Abstract

Egyptian author Waguih Ghali’s 1964 English-language novel Beer in the Snooker Club has been until now largely neglected in scholarship on the literature of the Arab world. It portrays the privileged but aimless existence of a young man in 1950s Egypt who, in the course of his travels between Cairo and London and in his interactions with his snooker-playing friends and his elite social circle, is constantly negotiating cultural and ethnic boundaries. I argue here that the theoretical models of cosmopolitanism and hybridity often used to interpret works like Ghali’s position them within a system of binaries, distinct identity categories, and historical facts within which these fictional narratives become primarily instruments for representation, witnessing, and activist politics. Reading Beer in the Snooker Club against the backdrop of these theories, this essay explores the way that fictionality operates in the novel both thematically and as a literary device to unsettle notions of truth, identity, representation, the East–West encounter, and cosmopolitanism itself.
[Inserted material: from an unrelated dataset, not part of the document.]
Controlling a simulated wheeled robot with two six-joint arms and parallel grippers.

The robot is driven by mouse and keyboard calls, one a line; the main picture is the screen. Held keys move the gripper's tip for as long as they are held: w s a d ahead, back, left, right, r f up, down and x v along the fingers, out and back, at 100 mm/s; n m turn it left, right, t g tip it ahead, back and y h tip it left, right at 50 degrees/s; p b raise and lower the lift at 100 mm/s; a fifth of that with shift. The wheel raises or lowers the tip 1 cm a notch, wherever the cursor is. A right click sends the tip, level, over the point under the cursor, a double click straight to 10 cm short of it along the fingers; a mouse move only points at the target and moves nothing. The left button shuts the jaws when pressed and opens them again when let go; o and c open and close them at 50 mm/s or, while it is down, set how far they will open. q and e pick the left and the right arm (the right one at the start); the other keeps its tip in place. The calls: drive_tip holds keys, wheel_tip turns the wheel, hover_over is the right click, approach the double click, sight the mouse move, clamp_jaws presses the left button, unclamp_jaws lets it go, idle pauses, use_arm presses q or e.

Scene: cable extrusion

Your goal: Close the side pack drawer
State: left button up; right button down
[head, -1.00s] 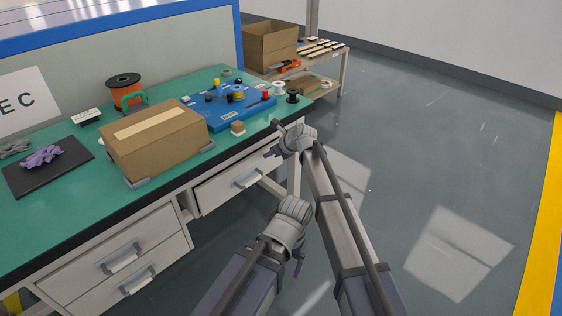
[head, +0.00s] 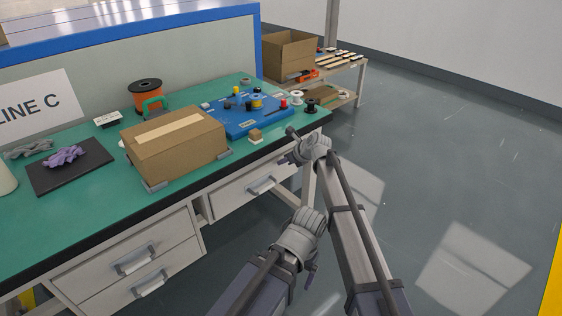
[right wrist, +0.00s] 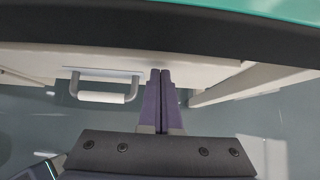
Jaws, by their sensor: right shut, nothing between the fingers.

Ghali’s text is also analyzed here in light of current debates in world literature and comparative literary studies over how global literature should be read in the Western academy, the limitations of the comparative method, and what constitutes “world literature” as a set of scholarly practices and/or as a canon of texts. Ultimately, this essay proposes a method of study that, by attending to the aesthetic and imaginative qualities of texts like Ghali’s that speak from the linguistic and cultural margins, allows them to emerge as literature within the discourse of academic scholarship.